Ce petit événement montre l’immense pouvoir que la classe ouvrière détient entre ses mains. Combien de fois les travailleurs ont-ils adressé des demandes au gouvernement, pour ensuite être ignorés? Le fait est que le gouvernement canadien et la classe dirigeante au sens large craignaient que l’exemple des débardeurs de Saint John ne se répande. Avec la montée du militantisme ouvrier tout au long des années 1970, la dernière chose dont ils avaient besoin était que les travailleurs portuaires arrêtent les livraisons.

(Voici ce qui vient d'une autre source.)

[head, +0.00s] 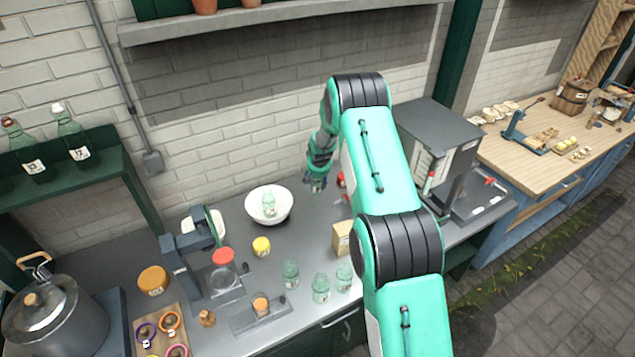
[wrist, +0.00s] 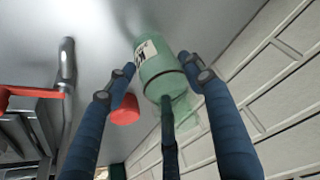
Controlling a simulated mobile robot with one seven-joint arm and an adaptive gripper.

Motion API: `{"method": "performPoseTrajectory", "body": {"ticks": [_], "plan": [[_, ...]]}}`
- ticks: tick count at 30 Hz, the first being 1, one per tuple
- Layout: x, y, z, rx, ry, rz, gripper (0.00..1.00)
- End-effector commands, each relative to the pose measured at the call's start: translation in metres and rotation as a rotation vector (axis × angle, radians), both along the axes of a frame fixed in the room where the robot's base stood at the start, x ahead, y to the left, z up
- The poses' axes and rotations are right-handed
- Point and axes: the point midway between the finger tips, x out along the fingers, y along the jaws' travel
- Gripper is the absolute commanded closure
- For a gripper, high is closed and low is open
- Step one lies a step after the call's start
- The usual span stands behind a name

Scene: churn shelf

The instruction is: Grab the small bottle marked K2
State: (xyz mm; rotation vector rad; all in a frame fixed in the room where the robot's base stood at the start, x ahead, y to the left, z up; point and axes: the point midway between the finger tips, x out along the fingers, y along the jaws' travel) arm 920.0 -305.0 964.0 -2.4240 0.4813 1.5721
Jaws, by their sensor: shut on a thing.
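My gripper (head: 316,186) is over the back of the grey counter, right of the white bowl. In the wrist view, its blue fingers (wrist: 158,72) are shut on a small green glass bottle (wrist: 165,82), one finger on each side and a dark one in front. The bottle has a white label with dark marks, partly in view; I cannot read it surely. In the head view this bottle is not clearly seen behind the gripper. Other small green bottles stand at the counter front (head: 290,273), (head: 321,288), (head: 344,275), and one is in the white bowl (head: 252,218).
A grey machine (head: 440,140) is to the right. In the wrist view, a red object (wrist: 124,110) lies close to the left finger, and the brick wall (wrist: 270,80) is close by.

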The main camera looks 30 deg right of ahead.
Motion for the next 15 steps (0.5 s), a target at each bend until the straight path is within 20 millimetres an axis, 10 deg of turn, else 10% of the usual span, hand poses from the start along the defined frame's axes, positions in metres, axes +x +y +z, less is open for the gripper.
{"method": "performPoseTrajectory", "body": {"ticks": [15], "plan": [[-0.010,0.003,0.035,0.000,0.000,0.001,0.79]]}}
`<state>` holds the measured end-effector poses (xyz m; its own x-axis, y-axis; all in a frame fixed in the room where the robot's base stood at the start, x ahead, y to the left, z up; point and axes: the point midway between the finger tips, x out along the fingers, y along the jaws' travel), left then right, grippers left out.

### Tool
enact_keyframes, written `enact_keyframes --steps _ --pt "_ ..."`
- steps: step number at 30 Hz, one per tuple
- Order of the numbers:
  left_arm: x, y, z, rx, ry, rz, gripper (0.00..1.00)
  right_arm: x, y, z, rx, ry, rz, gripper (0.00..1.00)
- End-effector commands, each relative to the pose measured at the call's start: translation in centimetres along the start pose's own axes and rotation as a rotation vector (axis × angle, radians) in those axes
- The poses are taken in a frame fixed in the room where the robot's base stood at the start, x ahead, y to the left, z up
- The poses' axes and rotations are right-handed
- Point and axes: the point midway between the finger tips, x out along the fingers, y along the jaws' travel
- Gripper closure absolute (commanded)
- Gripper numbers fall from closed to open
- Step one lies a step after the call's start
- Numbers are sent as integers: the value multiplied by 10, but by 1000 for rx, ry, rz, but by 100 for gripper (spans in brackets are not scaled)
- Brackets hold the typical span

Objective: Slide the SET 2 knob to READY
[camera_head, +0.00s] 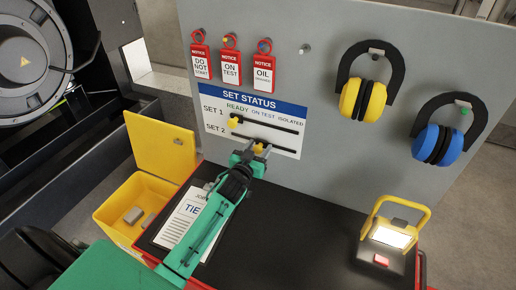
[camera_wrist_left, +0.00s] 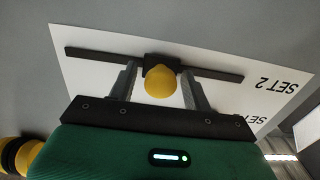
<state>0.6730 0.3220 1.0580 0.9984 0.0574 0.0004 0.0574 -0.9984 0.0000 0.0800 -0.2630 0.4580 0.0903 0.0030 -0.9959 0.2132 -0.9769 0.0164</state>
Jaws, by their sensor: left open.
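The SET STATUS board (camera_head: 251,118) is on the grey panel, with SET 1 and SET 2 tracks and the headings READY, ON TEST and ISOLATED. The yellow SET 2 knob (camera_head: 260,147) is on the lower track, around its middle, roughly under ON TEST. It also shows in the left wrist view (camera_wrist_left: 161,83), where the picture is upside down. My left gripper (camera_head: 252,152) is open at the knob, with one finger on each side. In the wrist view the fingers (camera_wrist_left: 158,84) show small gaps beside the knob. My right gripper is not in view.
The yellow SET 1 knob (camera_head: 234,121) is at the READY end just above. Red tags (camera_head: 231,66) and ear defenders (camera_head: 363,98) hang on the panel. A lit lamp (camera_head: 391,237) stands on the black tabletop (camera_head: 300,235). An open yellow box (camera_head: 112,212) is at left.

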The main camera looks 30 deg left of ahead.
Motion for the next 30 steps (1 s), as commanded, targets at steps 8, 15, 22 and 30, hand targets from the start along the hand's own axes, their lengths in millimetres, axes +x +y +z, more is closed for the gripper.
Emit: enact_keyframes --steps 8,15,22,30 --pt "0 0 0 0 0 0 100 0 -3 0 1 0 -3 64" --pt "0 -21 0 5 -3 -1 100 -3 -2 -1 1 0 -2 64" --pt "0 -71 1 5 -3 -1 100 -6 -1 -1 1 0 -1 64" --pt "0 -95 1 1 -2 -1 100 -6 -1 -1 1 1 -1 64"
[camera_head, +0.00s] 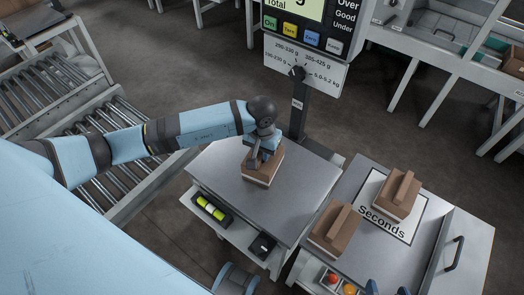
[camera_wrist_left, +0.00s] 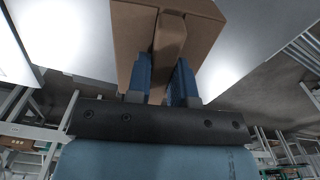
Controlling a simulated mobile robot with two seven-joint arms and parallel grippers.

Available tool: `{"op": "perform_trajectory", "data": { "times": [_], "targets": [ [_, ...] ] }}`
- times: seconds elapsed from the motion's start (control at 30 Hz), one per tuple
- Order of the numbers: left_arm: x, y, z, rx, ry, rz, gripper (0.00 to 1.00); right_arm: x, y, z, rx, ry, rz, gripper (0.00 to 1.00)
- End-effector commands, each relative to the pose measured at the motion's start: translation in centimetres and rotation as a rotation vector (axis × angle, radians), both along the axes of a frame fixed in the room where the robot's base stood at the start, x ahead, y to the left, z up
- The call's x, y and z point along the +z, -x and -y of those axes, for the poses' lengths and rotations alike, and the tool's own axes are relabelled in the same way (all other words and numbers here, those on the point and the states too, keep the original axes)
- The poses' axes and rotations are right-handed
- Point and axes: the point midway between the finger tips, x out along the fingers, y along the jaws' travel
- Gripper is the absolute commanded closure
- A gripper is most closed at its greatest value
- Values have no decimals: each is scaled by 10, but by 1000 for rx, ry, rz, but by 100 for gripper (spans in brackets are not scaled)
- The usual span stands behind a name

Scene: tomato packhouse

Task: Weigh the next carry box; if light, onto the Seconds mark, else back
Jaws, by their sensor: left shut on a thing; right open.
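A brown carry box (camera_head: 262,168) is at the steel weighing plate (camera_head: 300,185), near its upper left part. My left gripper (camera_head: 260,158) is shut on the box's raised handle; the handle (camera_wrist_left: 169,45) shows between the fingers in the left wrist view. I cannot tell whether the box rests on the plate or hangs just above it. The scale display (camera_head: 300,8) is cut off at the top, so its number is not readable. The Seconds mark (camera_head: 378,228) is a white sheet with a black border. My right gripper (camera_head: 388,290) is open at the bottom edge, mostly out of view.
One carry box (camera_head: 397,195) stands on the Seconds mark. Another carry box (camera_head: 335,230) stands at its left edge. The scale post (camera_head: 298,115) rises behind the plate. A roller conveyor (camera_head: 90,130) runs at left.

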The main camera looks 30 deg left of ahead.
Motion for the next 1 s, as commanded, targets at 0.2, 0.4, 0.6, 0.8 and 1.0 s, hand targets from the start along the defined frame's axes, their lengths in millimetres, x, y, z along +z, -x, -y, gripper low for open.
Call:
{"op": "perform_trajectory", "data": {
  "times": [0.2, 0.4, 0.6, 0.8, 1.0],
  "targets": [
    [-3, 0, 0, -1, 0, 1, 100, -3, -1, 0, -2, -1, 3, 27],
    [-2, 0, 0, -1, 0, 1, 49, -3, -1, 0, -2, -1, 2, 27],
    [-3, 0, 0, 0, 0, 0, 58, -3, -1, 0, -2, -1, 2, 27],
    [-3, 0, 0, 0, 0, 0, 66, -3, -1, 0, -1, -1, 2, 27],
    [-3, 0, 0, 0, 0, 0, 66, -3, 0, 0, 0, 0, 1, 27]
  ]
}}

L’exemple de Saint John a également établi une tradition. En 1982, une autre décision sur les articles interdits a été adoptée pour empêcher d’autres livraisons de combustibles nucléaires à l’Argentine. À cette occasion, les présidents de la section locale 273 et de la FTTNB ont fait savoir qu’ils étaient prêts à aller en prison plutôt que de manutentionner la cargaison. 

En 2003, la section locale 273 a émis un autre décret contre toute expédition à destination de l’Irak en signe de protestation contre l’invasion américaine. En 2018, les débardeurs de Saint John ont de nouveau été accueillis par un piquet d’information visant à empêcher le transport de véhicules militaires vers l’Arabie saoudite – et une fois de plus, ils ont refusé de traverser. 

Plus récemment, en juin 2025, la FTTNB a émis un décret désignant le matériel militaire à destination d’Israël comme article interdit, en signe de protestation contre le génocide en cours. Au Nouveau-Brunswick, l’héritage de 1979 continue de se transmettre.